The second development originates, above all, from politics, but it also has implications for the financial system and financial stability. Brexit, the U.S. elections, and populist movements in the EU are bringing significant changes to the financial sector as well as to the international regulatory and supervisory architecture. One example is the lack of agreement in the Basel Committee regarding the conclusion of Basel III. At the same time, surging competition between financial centers and the tendency of softening regulatory standards are moving into the focus. Regulatory arbitrage and a race to the bottom may prove to be a serious danger with negative consequences. A number of statements by politicians make this danger seem realistic.
The third development is a tectonic shift in the role and function of central banks. The scientific based consensus on the foundations of monetary policy has reached its limits. This is clearly reflected in the behavior of the European Central Bank in recent years as the only credible actor in times of crisis. Added to this is the discussion about the extension of roles and mandates, particularly in the case of stability policy decisions. Central banks are no longer perceived as independent but as politically acting institutions. National one-dimensionality in the perception and explanation of monetary policy contains immense potential for conflict within the Monetary Union. The politicisation of central banks is also driven by governments and policy, namely as a tool to better achieve their economic policy ideas and promises. At the same time, there is a lack of transparency and democratic control in the face of the de facto extended scope of action by central banks.
These three developments are intertwined, not only in terms of time but probably also of mutual effects and interactions. When the EU places competition policy at the center of the argument about regulatory standards, this reflects the stalemate in international negotiations on new regulatory standards. National interests, failure to consolidate the banking sector, and the missing level playing field within the EU again place the ECB under pressure. The populist movements are partially on the rise because the financial crisis has caused financial burdens which have been placed on taxpayers to a large extend. Ongoing low interest rate policy by the ECB again is taken as an argument against the Monetary Union by political groups.
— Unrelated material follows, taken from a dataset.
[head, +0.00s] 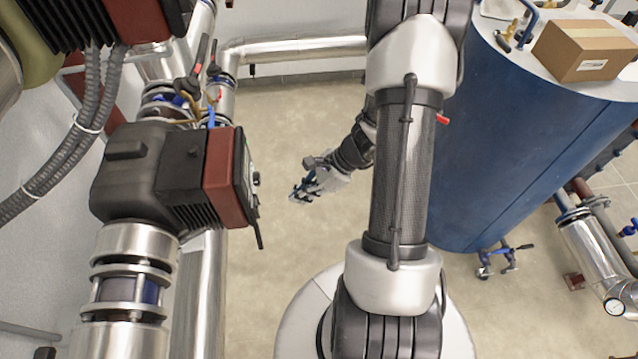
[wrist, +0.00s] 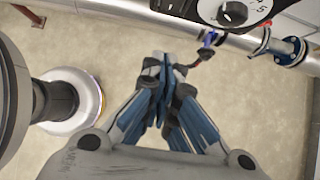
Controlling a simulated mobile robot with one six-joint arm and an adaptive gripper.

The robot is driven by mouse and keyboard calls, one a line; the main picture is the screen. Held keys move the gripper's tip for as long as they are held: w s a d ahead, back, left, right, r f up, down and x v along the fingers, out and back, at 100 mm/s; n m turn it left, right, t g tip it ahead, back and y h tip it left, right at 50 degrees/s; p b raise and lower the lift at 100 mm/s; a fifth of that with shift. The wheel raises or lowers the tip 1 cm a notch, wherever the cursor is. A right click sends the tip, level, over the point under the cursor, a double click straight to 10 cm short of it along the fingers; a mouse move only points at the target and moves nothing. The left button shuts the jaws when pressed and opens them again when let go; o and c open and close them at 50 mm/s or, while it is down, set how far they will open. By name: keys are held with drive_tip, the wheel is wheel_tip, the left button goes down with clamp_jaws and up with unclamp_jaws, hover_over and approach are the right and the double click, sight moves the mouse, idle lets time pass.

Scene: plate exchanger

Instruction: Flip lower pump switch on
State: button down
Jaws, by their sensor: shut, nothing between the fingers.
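The lower pump (head: 165,175), a black motor body with a dark red front section, sits on the vertical metal pipe at the left of the head view. Its dark front panel faces right, edge-on, with a small knob (head: 256,178) sticking out. In the wrist view, a round black knob (wrist: 232,13) on a white dial shows at the top edge, partly cut off. I cannot tell the switch's setting. My gripper (head: 297,196) is shut and empty, right of the pump and apart from it. Its blue-grey fingers (wrist: 160,75) meet below and left of the dial.
Another pump (head: 140,20) with grey hoses (head: 92,100) is at the upper left. A large blue tank (head: 510,150) bearing a cardboard box (head: 585,50) stands at right. A silver pipe (head: 295,50) runs along the back wall. Open floor (head: 275,125) lies between pump and tank.

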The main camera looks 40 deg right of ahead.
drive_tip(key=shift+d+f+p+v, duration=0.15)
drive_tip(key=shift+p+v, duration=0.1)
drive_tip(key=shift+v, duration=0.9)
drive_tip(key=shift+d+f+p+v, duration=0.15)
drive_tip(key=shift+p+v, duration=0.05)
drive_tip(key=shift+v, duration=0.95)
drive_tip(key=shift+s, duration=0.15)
This is indeed a comprehensive discussion agenda for an event and a broad look beyond the horizon. In such times, however, it does not seem appropriate to dedicate to details and technical questions of single regulatory requirements. Rather, we found it more useful to face some more complex contexts and examine some broader correlations in view of the above-described developments. The scientific discussion and analysis of the called-up topics, their interdependencies and their impacts are essential when it comes to achieving a staible and resilient financial system that fulfills its crucial functions in serving the economy and society. This also involves a better coordination and cooperation at the relevant political levels in the EMU. Insofar, the focus is set on policy and policy choices, in addition to a focus on regulation – always related to financial stability and the question of how to achieve a sustainable financial order in the EU.
These questions are hardly asked anymore almost ten years after the onset of the financial crisis. However, in view of the cyclical history of regulation and deregulation, they are legitimate as ever. The debate is also relevant in view of the increasing (mis-)use of regulation as competition policy. It goes as well hand in hand with the issue of risk distribution in the Euro area and the future roles of the ECB. The narrow fiscal scope, low growth in EU southern countries, government debts and structural reforms are subject of massive conflicting political interests. And here, the fundamental political positions and options for action are to be debated seriously and responsibly along every single policy proposal. Otherwise the EU will not progress on these issues.
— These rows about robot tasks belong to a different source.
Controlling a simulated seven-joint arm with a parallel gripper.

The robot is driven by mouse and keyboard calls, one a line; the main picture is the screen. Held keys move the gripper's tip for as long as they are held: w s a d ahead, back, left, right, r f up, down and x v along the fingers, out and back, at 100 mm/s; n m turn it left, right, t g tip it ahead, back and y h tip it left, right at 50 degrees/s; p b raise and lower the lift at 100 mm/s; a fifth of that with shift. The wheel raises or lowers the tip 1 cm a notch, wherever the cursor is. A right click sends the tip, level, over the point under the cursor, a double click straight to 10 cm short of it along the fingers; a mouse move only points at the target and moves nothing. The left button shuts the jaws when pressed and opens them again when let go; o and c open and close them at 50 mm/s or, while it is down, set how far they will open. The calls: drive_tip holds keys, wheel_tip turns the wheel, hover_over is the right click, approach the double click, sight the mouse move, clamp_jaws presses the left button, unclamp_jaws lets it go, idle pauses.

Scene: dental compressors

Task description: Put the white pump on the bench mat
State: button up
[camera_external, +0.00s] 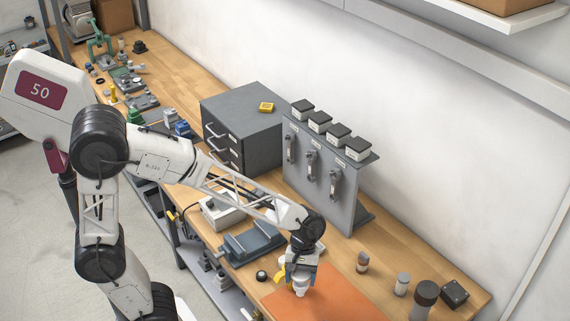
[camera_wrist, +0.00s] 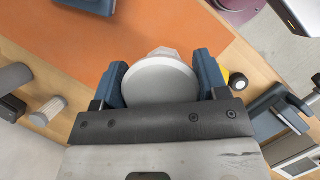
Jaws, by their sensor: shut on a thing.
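The white pump (camera_external: 301,288) is between the jaws of my gripper (camera_external: 299,274) at the near end of the bench. Its round white top (camera_wrist: 160,82) fills the space between the two blue fingers (camera_wrist: 162,85) in the wrist view. My gripper is shut on it. The orange bench mat (camera_external: 340,305) lies below and around the pump in the picture. It also shows in the wrist view (camera_wrist: 150,35). The pump looks upright. I cannot tell whether its bottom touches the mat, as its lower end is partly hidden.
A blue-grey vise-like block (camera_external: 252,243) and a small black round part (camera_external: 262,277) are left of the mat. Several small cylinders, one of them dark (camera_external: 425,296), stand to the right. A grey panel rack (camera_external: 325,175) and a drawer cabinet (camera_external: 243,125) stand behind.

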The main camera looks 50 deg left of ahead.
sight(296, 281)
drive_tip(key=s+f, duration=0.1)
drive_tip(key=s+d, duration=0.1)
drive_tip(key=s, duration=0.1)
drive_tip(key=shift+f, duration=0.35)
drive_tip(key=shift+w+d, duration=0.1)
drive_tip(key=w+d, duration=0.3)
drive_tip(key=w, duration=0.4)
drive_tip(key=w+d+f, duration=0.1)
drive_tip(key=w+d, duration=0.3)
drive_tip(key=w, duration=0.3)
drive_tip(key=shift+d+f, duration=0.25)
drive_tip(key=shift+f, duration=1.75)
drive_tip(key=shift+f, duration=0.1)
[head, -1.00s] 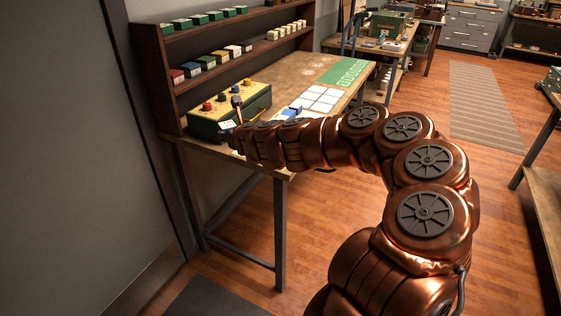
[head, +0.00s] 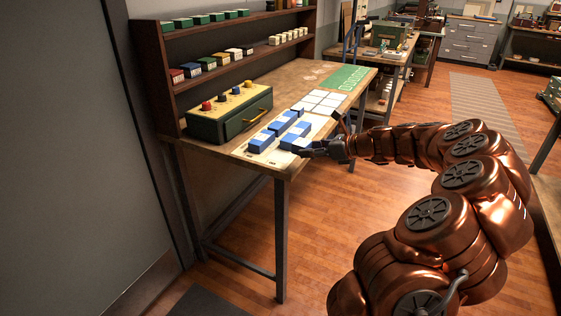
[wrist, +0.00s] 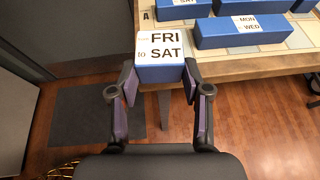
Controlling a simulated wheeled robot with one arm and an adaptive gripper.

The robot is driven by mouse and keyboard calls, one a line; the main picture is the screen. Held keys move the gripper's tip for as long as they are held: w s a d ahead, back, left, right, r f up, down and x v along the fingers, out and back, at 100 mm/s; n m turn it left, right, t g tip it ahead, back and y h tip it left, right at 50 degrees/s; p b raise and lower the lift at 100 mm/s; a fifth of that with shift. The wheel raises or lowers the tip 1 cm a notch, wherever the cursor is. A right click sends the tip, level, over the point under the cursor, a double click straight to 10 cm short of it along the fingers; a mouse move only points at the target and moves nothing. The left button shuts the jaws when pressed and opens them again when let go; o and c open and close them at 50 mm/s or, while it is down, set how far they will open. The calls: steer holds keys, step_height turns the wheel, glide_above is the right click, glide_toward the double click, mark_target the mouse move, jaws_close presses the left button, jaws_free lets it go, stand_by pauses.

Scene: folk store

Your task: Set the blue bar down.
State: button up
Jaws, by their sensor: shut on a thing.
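The blue bar (wrist: 162,74) has a white top label reading FRI to SAT. In the wrist view it sits between the fingertips of my gripper (wrist: 158,88), which is shut on it. It overlaps the near edge of the workbench top in that view; I cannot tell whether it touches the top. In the head view my gripper (head: 314,149) is at the workbench's front right edge, close to a group of blue bars, and the held bar is hard to tell apart from them. Another blue bar, labelled MON to WED (wrist: 243,32), lies beyond to the right.
The workbench (head: 268,170) carries a pale board under the blue bars, white square tiles (head: 321,101) and a green panel (head: 346,75) behind. A green box with coloured knobs (head: 230,118) stands at left. A shelf of small blocks rises at the back. Floor is open in front.

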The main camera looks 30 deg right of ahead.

For this debate, the Financial Stability Conference presents a forum, providing a framework for discussion, and thus contributing to the exchange of views on possible solutions. The discussion of the agenda topics and the drafting of a more developed, possibly future policy framework for the EU-27 with regard to regulation and financial stability appears to be considerably interesting and attractive also from a scientific point of view. The event provides a wide range of suggestions and points of reference for policy-oriented, at the same time scientifically based analysis of causal relations and options for action. This year, I brought together a group of early-stage researchers from different institutions and with different backgrounds to prepare contributions on topics of the conference which you find at the end of this report and on our webpage.
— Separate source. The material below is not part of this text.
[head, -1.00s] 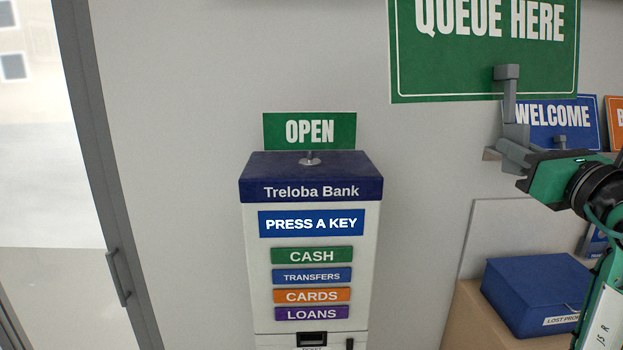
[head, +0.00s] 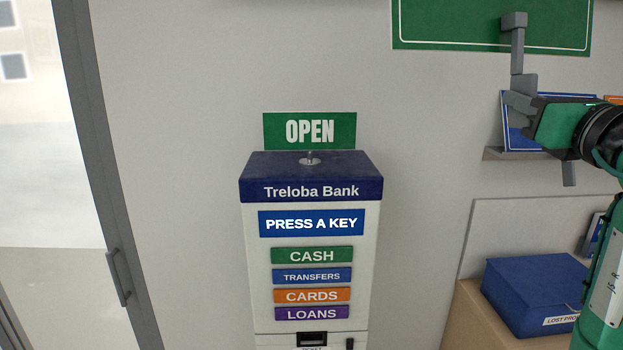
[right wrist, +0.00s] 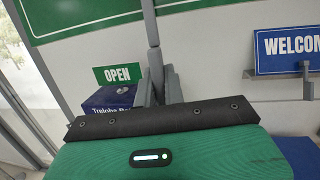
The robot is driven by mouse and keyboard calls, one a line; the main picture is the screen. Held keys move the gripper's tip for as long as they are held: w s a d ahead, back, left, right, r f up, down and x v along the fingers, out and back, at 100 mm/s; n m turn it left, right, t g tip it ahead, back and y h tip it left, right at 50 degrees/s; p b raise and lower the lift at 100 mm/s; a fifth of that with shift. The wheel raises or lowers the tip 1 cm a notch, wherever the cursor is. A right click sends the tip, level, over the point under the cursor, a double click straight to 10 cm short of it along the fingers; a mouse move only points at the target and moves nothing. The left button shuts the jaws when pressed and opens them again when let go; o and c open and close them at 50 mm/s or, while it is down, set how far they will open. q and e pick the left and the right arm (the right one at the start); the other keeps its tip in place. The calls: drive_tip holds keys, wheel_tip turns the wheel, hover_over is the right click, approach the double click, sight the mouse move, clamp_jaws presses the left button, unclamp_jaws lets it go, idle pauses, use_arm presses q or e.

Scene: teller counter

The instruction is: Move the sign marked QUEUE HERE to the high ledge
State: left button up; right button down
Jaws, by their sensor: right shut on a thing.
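The green sign (head: 490,25) marked QUEUE HERE is at the top of the head view, cut off by the upper edge so its words are out of frame. Its green panel also shows at the top of the right wrist view (right wrist: 85,18). My right gripper (head: 520,88) is shut on the grey stem below the sign and holds it in the air. A grey ledge (head: 492,154) on the wall, behind my right gripper, bears the blue WELCOME sign (right wrist: 290,48), which my gripper largely hides in the head view. My left gripper is not in view.
A Treloba Bank ticket machine (head: 262,185) with a green OPEN sign (head: 310,131) on top stands at the centre. A blue lost property box (head: 535,290) sits lower right. An orange sign (head: 613,99) shows at the right edge. The wall between machine and ledge is bare.

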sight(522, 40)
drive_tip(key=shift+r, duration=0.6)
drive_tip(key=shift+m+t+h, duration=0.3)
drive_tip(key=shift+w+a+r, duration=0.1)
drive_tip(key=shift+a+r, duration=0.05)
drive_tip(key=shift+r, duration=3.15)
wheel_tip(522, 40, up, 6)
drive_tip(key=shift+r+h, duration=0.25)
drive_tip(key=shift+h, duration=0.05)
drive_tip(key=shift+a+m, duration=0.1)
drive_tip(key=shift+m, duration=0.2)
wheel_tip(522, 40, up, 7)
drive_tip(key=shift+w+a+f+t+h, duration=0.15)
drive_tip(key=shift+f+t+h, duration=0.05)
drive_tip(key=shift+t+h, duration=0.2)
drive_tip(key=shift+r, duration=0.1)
We should move one with the debate. There is no permanent stability. And it is an illusion to believe that we can finetune the instruments such that they have exactly the effect we want them to have. Authorities as well as politics should be dedicated to stay on track and not letting the pendulum swinging back.
At this point, let me quote three observations from the participants feedbacks illustrating the relevance of the conference, first: ‚I recommend the event to all researchers who would like to come down from the ivory tower and join forces with politics, industry and NGOs to contribute to a more stable and sustainable financial system.‘ As the second: ‚The diversity of the audience and the openness regarding the possibility to be part of the event itself reveals the inclusive and transparent approach of the network and is a proof of its commitment towards fostering policy dialogue. The conference was a perfect chance to bridge academic and policymaking expertise, two crucial aspects that, unfortunately, are not usually taken into consideration in a comprehensive manner.‘ And the third: ‚The conference brings together senior policymakers, practitioners, academics and civil society for in-depth public discussions on a range of highly topical subjects, eschewing the usual focus on media coverage and industry sponsorships in favour of high-quality discourse and an unusual degree of freedom from political and industry bias.‘
I am convinced that bringing together different groups and stakeholders in an open, public discussion on the financial reform agenda is a very sensible thing to do. Generating this debate on critical issues is also necessary to continue building a more resilient financial system which fulfils its vital functions in serving the economy and society. I also believe that the financial sector should be interested in having such an open discussion format, and I would very much appreciate your feedback on this.
Good regulation and hence smooth functioning of the financial sector can only come from having an ongoing public debate on regulatory issues. And we also need to overcome national interests and to take action in a cooperative manner at all political levels. That is in my view what made the conference agenda relevant.